* _Records for the exercise_
==================================================

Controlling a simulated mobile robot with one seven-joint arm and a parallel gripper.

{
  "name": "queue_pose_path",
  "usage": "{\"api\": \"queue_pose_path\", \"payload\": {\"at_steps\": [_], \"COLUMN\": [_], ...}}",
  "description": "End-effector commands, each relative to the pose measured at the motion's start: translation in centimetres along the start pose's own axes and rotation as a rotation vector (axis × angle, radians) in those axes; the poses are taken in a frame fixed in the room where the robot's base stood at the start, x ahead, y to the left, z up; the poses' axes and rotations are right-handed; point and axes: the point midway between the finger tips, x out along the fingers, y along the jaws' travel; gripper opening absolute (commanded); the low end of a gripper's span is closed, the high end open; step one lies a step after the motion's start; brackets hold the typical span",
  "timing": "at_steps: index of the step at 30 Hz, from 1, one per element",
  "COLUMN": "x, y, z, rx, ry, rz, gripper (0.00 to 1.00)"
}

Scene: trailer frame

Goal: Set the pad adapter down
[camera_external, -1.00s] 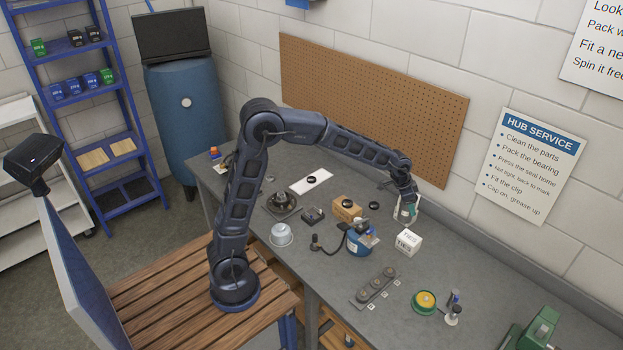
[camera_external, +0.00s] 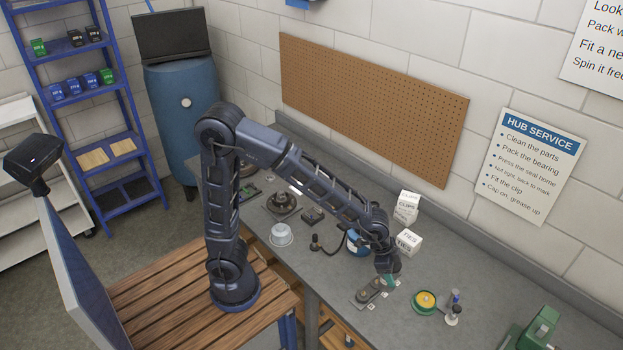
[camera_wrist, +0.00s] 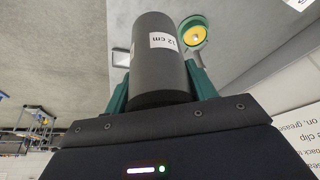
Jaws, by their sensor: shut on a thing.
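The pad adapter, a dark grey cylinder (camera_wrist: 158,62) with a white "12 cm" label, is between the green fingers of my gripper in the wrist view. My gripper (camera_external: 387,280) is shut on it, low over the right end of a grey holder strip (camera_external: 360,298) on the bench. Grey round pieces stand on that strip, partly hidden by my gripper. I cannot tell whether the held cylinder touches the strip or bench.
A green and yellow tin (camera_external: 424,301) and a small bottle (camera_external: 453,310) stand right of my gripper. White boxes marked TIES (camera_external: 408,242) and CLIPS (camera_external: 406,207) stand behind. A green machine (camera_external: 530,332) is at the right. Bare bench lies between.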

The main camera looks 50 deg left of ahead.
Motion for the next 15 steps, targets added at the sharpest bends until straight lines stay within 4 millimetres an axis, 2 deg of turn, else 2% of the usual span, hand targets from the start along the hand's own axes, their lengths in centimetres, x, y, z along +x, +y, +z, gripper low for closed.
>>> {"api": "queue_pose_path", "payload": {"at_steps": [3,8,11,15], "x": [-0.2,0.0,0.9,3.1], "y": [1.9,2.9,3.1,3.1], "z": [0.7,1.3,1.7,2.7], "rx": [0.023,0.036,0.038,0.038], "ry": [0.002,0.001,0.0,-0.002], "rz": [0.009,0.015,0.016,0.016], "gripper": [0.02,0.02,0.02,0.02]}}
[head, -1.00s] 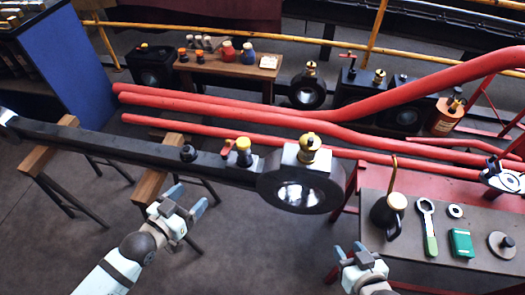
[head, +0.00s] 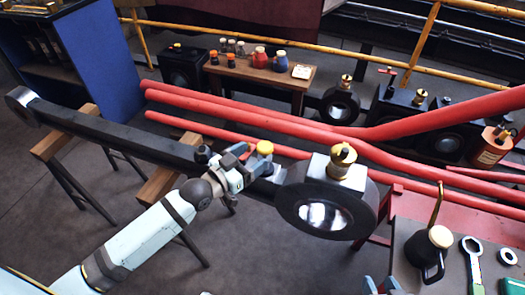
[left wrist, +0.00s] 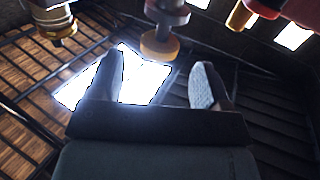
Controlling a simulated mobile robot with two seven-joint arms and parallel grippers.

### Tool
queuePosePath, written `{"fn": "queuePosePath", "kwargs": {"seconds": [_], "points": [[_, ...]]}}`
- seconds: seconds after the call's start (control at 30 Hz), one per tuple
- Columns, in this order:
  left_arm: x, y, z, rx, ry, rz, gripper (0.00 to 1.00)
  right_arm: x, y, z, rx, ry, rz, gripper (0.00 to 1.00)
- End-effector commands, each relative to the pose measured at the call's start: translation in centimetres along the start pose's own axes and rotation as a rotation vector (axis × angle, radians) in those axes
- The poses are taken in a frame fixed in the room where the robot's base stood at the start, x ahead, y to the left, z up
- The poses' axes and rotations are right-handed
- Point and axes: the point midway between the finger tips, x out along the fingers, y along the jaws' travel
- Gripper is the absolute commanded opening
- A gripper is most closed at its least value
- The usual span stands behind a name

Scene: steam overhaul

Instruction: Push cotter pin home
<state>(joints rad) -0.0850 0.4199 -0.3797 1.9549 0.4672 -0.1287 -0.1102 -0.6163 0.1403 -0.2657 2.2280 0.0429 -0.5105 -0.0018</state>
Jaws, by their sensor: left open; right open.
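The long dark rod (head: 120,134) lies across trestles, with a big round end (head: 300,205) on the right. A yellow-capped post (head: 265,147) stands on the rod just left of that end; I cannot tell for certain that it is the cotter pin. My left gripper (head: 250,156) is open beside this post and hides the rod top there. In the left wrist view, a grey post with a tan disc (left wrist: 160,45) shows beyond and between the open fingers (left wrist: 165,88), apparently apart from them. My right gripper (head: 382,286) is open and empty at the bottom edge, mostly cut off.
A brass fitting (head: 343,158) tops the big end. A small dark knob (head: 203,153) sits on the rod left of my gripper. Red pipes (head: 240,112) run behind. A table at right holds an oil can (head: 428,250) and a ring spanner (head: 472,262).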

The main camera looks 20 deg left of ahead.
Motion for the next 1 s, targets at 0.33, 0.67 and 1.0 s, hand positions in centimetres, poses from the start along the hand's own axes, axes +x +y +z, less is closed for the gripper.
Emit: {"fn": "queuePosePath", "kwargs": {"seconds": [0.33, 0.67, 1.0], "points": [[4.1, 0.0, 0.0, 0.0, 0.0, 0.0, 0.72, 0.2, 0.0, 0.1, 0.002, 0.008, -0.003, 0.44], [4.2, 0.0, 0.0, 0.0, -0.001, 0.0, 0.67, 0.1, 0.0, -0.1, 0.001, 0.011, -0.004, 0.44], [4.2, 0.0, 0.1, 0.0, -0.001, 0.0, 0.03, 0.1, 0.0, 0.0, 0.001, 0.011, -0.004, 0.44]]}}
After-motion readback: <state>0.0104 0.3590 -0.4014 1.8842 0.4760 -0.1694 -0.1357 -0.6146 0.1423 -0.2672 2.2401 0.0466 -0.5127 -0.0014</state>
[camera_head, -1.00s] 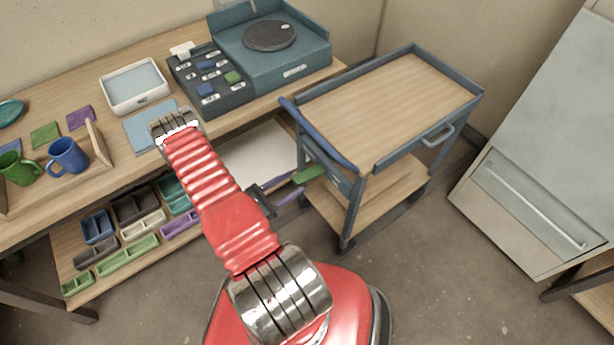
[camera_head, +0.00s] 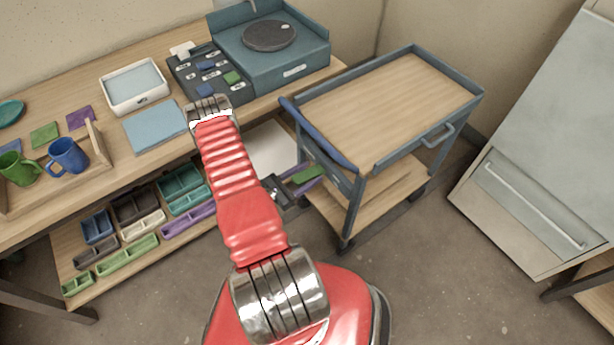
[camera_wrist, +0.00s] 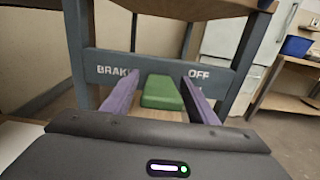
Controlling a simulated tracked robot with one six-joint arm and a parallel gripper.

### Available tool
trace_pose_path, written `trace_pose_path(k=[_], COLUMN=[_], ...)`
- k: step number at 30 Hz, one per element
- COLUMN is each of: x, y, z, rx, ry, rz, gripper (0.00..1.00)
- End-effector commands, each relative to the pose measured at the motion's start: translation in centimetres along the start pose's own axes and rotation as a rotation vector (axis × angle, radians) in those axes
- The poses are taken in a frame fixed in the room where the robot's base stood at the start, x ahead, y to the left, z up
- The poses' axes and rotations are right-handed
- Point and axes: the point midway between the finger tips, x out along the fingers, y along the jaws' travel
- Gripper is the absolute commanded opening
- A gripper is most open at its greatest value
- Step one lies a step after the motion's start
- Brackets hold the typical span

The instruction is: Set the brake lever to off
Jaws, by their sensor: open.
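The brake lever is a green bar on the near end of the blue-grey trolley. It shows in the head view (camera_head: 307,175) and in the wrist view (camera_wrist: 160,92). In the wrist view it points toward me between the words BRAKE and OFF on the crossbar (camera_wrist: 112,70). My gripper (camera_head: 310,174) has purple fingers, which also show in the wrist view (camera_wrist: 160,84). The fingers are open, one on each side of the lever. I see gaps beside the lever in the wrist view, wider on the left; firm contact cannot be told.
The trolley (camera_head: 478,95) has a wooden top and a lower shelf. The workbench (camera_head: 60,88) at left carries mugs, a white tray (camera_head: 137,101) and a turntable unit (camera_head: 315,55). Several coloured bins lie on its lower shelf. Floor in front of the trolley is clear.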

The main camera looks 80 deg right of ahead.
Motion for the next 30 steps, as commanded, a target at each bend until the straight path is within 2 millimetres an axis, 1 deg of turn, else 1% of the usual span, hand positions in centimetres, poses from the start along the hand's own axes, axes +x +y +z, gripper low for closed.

==================================================

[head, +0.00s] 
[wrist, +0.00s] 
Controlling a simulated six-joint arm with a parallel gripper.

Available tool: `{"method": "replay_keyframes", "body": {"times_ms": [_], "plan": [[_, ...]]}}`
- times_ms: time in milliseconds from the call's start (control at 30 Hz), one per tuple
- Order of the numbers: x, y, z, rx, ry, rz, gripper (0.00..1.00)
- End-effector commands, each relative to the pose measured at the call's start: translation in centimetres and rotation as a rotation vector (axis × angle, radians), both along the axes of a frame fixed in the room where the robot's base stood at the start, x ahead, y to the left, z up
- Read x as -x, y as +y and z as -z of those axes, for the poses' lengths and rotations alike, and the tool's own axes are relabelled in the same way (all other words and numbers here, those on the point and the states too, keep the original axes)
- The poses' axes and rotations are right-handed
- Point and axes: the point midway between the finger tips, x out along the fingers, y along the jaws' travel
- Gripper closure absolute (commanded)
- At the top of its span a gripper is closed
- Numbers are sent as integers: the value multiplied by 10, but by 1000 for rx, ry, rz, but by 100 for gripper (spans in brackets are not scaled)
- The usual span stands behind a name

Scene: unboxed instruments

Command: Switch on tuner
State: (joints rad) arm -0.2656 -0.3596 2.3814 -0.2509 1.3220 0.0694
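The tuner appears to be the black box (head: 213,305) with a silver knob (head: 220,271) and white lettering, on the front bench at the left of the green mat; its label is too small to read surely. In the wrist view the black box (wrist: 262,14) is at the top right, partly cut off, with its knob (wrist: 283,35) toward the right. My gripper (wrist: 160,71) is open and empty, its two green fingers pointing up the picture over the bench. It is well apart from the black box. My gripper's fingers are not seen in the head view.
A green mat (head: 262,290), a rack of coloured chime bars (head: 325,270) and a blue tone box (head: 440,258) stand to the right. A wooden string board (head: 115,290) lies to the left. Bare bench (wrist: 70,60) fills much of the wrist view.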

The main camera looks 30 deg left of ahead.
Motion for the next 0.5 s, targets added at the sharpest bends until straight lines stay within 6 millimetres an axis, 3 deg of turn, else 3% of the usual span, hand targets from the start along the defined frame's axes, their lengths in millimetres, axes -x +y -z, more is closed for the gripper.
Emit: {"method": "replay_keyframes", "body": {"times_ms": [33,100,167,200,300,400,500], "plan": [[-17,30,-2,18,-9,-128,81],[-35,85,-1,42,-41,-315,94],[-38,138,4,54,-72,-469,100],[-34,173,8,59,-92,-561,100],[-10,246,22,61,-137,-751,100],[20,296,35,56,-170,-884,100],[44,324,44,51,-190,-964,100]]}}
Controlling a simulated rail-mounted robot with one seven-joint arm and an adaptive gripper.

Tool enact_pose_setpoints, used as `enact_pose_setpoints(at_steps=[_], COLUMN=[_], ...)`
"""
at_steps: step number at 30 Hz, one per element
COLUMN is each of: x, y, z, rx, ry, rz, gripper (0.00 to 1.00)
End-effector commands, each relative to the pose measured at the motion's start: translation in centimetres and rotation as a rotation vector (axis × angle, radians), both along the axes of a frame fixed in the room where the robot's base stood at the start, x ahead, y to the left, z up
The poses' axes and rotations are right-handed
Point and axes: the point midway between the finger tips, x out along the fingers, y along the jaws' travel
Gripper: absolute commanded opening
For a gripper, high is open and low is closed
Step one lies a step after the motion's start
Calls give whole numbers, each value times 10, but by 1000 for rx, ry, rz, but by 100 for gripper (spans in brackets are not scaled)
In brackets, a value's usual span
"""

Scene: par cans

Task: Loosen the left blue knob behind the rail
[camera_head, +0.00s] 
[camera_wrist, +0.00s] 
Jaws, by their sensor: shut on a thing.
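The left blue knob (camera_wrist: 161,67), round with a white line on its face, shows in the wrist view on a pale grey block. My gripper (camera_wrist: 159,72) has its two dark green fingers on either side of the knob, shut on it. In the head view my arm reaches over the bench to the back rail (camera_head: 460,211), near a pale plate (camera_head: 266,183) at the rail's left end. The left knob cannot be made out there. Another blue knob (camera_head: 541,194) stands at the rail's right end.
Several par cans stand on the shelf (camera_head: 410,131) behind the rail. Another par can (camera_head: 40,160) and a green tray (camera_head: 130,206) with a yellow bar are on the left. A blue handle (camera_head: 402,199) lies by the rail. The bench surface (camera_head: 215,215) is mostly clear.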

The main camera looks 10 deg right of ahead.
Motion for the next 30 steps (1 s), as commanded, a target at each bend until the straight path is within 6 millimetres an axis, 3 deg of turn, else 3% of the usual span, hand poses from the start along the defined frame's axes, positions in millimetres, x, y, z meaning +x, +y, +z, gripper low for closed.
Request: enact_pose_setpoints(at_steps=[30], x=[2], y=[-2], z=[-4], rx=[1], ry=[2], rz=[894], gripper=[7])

==================================================

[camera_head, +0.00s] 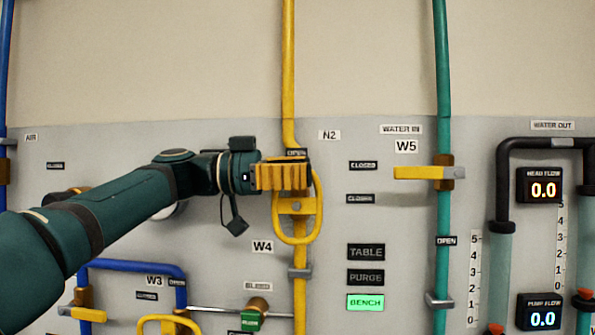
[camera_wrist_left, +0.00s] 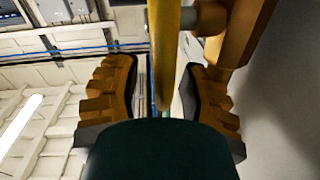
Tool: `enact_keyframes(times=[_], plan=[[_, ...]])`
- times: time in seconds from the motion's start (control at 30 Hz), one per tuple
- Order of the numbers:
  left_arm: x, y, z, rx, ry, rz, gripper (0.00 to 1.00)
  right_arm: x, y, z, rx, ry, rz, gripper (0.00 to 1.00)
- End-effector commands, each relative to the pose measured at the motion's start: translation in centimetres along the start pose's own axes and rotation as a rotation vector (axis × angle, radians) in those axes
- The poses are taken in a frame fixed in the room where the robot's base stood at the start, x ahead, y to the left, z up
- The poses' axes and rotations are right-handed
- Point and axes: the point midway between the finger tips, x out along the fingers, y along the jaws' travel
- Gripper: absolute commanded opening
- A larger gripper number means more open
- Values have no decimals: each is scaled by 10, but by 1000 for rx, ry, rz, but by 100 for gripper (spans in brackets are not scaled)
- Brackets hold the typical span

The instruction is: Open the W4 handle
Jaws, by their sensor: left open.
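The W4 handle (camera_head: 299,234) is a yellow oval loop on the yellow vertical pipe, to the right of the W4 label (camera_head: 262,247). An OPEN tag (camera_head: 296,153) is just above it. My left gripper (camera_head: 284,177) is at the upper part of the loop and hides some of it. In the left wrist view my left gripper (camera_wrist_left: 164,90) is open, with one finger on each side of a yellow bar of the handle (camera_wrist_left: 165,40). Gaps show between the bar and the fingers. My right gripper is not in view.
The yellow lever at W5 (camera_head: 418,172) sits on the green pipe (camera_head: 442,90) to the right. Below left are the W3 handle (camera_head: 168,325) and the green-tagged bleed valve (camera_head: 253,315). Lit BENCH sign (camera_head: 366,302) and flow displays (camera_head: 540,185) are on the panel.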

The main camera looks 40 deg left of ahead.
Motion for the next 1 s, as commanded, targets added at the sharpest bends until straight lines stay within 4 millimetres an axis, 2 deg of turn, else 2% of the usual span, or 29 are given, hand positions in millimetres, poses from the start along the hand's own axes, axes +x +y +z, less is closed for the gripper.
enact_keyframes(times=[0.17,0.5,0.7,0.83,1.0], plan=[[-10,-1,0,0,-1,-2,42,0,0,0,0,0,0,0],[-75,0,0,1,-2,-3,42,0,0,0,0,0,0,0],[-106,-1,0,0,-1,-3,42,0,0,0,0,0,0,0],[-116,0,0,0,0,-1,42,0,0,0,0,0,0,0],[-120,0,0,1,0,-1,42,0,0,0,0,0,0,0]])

==================================================

* _What is needed_
Return only the number of lines in the data above that include the word "tuple".

* _Solution to the problem_
3